Sand Extraction in Koh Kong Province Halted, Ministry Says

Facing mounting scrutiny over the country’s sand trade, the Ministry of Mines and Energy said on Wednesday that all sand extraction had been suspended in Koh Kong province, where much of the country’s extraction takes place.

“We have suspended it for a long time already,” ministry spokesman Meng Saktheara said on Wednesday, referring further questions to his colleague Dith Tina, who did not respond to requests for comment.

Villagers and activists take part in a blessing ceremony at Lovers Island in Koh Kong province on Monday. Activists say the island and others like it are disappearing due to sand dredging. (San Mala/Mother Nature)
Villagers and activists take part in a blessing ceremony at Lovers Island in Koh Kong province on Monday. Activists say the island and others like it are disappearing due to sand dredging. (San Mala/Mother Nature)

Alex Gonzalez-Davidson, exiled director of the environmental NGO Mother Nature, confirmed that the group’s members had observed a lull in the activity, but said it only began in recent days.

“We noticed that approximately on the 10th or 11th, most activities had come to a stop, and we will receive more reports on whether they have restarted in the next few days,” he said in an online message, adding that it was possible operations were continuing in more remote locations.

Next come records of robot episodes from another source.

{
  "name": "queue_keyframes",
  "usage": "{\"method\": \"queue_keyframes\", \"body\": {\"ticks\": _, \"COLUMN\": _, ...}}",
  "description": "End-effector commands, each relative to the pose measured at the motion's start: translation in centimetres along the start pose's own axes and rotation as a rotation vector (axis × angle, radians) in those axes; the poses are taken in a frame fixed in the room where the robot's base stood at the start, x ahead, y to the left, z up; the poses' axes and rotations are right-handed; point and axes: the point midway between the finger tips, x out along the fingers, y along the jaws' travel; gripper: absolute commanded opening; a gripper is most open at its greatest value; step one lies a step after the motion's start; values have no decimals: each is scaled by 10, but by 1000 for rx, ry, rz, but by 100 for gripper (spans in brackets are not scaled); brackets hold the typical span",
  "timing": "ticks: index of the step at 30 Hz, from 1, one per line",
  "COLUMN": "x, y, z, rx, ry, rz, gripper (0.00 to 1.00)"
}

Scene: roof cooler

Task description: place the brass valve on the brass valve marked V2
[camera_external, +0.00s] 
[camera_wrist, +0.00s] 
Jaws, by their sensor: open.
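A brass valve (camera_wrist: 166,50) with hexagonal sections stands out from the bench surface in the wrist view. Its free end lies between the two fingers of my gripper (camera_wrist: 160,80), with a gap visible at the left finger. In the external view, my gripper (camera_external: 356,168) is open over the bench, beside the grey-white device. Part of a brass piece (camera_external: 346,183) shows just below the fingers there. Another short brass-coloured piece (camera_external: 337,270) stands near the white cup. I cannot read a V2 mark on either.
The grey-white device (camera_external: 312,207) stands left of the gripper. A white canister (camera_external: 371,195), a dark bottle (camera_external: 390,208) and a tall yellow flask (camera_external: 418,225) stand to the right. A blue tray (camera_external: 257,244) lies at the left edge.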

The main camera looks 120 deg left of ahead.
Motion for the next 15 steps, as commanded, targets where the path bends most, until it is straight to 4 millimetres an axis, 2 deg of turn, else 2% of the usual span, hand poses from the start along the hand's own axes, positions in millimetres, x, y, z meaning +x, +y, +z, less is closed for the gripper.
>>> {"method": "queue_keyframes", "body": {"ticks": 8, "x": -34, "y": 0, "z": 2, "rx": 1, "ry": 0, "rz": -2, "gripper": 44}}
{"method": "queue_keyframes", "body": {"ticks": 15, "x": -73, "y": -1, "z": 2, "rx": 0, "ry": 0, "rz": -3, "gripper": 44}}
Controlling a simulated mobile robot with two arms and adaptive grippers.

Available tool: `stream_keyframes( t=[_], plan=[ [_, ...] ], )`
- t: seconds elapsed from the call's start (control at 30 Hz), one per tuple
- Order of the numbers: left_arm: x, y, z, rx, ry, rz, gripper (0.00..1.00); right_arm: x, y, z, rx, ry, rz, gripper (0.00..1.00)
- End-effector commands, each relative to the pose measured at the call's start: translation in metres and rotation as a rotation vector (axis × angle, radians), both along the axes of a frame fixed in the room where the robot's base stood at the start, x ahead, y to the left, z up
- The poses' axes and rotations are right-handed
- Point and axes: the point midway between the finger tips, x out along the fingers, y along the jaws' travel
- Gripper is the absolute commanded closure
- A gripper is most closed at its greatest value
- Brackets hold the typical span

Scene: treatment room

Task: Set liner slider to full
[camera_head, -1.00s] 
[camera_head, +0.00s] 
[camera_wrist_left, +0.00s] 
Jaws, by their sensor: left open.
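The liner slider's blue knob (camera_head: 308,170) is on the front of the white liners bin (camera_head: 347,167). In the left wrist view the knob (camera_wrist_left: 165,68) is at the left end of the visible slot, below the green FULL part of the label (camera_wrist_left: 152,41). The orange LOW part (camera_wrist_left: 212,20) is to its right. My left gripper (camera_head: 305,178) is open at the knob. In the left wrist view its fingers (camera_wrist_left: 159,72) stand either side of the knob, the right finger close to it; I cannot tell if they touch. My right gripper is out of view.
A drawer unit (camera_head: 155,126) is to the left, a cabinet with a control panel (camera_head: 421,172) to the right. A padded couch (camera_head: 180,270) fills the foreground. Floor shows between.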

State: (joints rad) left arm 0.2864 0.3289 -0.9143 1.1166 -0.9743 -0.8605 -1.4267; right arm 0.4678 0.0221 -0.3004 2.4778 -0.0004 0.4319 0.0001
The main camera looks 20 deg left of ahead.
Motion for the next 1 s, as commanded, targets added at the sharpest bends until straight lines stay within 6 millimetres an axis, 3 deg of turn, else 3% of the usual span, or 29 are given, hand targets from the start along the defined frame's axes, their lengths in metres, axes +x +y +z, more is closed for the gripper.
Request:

If enforced, the move appears to meet the demands of a group of civil society organizations that asked the ministry to suspend Koh Kong dredging until it got to the bottom of unusual trade export figures.

Numbers from the U.N. Commodity Trade Statistics Database (Comtrade) show that the rest of the world—almost entirely Singapore—reported importing over 60 million metric tons more sand than Cambodia reported to have exported from 2005 to last year.

A Ministry of Commerce spokesman blamed “ineffective practices” for the gap. The Ministry of Mines and Energy acknowledged in a memo earlier this month that it “still faces some challenges” in regulating the trade and said it welcomed NGOs to collaborate in getting to the bottom of the difference. It also said it was barring sand exports and issuing new dredging licenses during its investigation.

At a closed-door meeting with 13 representatives of the groups on Friday, Mr. Tina said that discrepancies in import and export figures were routine, using the example of trade between the U.S. and China, according to Mother Nature co-founder San Mala.

“Even with the U.S., there is also a difference,” Mr. Mala said on Friday. All the same, “why the gap is really different, [Mr. Tina] cannot explain because he just showed the terms and conditions of the U.N. [Comtrade] website.”

Most economists agree that such trade gaps are routine, but several have said that the scale of the difference in sand figures, as well as a roughly $1 billion difference in wood exports over the same period, were unusual and warranted further investigation.

The sand trade appears to be especially prone to under-reporting exports, with just 4 percent of Singapore’s global imports showing up in other countries’ export figures.

In an interview with Radio France Internationale earlier this month, Mr. Saktheara suggested that those irregularities might mask illicit trade involving countries that had banned sand exports, such as Malaysia and Indonesia.

The differing figures might be due to “smuggling from other countries that could include Cambodia to Singapore,” he said. Ships “could do some smuggling using the Cambodian flag if we see statistics showing many ships that used Cambodian flags, but were not from Cambodia.”

The Singaporean Embassy in Phnom Penh did not respond to a request for comment on Wednesday.

In response to similar allegations in 2010, Singapore’s Ministry of National Development said it did “not condone the illegal export or smuggling of sand, or any extraction of sand that is in breach of the source countries’ laws and rules on environmental protection,” according to the Straits Times newspaper.